**Task instructions:** Lift out each line of the data that holds "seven".

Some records

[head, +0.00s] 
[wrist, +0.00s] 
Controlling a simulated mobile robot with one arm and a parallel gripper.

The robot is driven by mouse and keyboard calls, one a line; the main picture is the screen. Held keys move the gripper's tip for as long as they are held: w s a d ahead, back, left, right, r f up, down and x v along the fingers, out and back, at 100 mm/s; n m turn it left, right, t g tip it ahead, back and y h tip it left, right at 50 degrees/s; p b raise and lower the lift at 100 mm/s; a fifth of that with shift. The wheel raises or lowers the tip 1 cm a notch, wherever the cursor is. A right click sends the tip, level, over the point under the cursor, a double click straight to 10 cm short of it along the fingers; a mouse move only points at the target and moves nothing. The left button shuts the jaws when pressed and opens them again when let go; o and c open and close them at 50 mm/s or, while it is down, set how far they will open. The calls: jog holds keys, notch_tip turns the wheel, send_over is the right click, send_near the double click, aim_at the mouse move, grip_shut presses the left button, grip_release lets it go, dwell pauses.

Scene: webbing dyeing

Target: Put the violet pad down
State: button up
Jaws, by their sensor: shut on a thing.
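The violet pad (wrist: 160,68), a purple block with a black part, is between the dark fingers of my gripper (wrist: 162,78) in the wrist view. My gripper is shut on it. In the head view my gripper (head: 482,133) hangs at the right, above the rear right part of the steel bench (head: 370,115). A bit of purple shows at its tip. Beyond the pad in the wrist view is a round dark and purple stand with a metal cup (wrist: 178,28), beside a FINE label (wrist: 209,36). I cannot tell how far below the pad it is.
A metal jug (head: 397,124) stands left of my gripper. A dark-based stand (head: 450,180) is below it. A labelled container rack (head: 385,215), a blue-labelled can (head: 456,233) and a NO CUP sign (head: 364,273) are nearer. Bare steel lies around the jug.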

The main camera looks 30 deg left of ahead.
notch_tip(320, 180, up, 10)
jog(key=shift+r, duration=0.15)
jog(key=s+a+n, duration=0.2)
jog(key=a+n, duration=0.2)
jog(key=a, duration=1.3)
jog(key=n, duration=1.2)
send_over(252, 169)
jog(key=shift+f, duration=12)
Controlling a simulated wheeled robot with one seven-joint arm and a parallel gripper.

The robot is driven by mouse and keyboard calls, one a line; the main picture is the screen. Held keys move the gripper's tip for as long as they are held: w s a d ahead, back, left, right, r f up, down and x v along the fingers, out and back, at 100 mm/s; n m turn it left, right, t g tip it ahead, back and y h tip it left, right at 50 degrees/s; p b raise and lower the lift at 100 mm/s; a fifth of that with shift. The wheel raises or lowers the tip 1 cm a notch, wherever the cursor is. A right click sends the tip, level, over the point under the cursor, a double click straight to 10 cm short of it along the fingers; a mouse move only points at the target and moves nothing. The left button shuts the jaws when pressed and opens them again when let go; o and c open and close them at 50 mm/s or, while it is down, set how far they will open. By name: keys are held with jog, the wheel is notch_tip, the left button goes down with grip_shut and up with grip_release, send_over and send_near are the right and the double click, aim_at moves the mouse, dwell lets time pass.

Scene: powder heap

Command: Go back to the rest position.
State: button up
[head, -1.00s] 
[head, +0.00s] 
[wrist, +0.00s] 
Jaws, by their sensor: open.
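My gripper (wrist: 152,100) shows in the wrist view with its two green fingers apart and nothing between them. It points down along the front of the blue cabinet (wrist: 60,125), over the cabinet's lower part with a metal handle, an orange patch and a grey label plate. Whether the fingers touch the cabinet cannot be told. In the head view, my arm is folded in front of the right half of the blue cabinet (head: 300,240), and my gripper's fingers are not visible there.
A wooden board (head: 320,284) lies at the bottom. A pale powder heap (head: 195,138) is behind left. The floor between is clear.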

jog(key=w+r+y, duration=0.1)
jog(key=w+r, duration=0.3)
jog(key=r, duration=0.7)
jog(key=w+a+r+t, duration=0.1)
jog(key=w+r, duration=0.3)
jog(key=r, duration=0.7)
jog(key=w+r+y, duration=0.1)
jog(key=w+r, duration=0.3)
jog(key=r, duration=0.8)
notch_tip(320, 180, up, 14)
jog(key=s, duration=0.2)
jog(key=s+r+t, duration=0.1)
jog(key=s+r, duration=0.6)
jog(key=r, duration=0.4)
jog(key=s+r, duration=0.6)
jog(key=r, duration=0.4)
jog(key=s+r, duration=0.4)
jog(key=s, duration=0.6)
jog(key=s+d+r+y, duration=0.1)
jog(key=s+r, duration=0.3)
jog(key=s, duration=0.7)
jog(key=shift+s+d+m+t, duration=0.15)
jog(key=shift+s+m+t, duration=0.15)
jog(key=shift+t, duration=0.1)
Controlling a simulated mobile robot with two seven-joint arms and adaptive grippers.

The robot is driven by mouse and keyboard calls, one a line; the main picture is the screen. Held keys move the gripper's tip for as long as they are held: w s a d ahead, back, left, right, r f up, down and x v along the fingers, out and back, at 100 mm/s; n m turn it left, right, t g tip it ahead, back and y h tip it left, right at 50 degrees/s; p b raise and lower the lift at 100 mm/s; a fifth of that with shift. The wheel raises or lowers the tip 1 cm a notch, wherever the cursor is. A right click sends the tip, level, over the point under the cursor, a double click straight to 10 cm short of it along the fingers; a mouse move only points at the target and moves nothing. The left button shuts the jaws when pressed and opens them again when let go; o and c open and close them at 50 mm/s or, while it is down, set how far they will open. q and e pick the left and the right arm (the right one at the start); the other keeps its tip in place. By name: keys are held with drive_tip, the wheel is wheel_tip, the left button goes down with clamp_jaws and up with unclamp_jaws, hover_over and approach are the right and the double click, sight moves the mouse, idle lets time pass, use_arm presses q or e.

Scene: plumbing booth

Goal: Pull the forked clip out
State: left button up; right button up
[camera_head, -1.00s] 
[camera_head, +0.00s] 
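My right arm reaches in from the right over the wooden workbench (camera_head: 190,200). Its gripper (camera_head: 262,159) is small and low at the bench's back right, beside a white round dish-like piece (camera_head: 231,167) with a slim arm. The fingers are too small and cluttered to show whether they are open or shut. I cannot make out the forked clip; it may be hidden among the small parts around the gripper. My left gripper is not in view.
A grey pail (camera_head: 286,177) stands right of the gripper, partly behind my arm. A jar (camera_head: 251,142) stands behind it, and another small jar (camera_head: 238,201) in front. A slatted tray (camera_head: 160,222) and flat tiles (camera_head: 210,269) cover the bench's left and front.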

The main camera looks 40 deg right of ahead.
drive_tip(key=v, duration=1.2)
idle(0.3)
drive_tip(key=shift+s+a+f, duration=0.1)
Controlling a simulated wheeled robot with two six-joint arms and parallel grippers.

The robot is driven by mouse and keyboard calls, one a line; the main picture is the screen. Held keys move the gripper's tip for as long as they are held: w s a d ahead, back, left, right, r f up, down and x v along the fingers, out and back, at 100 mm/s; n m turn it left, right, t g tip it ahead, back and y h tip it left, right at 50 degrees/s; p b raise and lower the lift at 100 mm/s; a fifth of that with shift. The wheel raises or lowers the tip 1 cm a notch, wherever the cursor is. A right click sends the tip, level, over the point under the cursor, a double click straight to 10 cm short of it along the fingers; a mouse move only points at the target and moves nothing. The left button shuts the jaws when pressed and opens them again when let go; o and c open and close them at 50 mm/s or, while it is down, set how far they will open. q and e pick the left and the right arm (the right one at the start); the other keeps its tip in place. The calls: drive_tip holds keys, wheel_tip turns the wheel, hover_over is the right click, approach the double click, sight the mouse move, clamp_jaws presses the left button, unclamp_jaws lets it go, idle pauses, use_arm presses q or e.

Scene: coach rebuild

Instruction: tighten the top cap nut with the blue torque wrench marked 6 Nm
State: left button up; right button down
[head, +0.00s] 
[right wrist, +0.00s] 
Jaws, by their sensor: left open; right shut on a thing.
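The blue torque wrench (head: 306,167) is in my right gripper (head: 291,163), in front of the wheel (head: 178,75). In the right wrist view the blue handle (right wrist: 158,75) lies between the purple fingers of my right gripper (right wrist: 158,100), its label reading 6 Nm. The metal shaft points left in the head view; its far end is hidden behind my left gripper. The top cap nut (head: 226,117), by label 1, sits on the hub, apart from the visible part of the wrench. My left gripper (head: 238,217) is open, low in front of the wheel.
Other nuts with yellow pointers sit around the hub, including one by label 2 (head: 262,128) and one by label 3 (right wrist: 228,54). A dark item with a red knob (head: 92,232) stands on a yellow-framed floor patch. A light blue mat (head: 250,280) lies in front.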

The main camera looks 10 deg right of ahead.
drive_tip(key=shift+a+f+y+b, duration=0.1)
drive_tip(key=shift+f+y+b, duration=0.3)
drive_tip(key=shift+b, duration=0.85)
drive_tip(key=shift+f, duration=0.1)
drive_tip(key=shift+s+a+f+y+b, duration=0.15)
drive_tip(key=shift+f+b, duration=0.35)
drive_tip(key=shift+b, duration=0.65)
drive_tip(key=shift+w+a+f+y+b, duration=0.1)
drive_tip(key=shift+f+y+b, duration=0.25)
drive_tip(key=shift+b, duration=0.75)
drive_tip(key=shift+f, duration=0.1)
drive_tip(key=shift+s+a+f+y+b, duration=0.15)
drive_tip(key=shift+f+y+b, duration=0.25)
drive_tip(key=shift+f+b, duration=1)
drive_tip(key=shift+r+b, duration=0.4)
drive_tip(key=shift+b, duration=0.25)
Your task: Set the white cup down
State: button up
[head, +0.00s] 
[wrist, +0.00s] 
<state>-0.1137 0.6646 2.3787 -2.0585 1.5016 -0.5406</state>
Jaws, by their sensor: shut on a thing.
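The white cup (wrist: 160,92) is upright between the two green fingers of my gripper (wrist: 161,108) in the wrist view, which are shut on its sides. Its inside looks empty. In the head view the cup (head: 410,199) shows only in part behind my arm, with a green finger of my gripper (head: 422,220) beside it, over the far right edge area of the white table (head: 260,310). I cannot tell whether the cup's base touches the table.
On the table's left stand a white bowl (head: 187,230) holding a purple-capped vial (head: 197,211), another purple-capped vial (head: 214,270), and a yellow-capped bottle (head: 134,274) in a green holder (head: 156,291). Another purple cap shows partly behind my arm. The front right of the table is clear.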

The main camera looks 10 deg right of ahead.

**Reply:**
Controlling a simulated wheeled robot with one seven-joint arm and a parallel gripper.
Controlling a simulated mobile robot with two seven-joint arms and adaptive grippers.

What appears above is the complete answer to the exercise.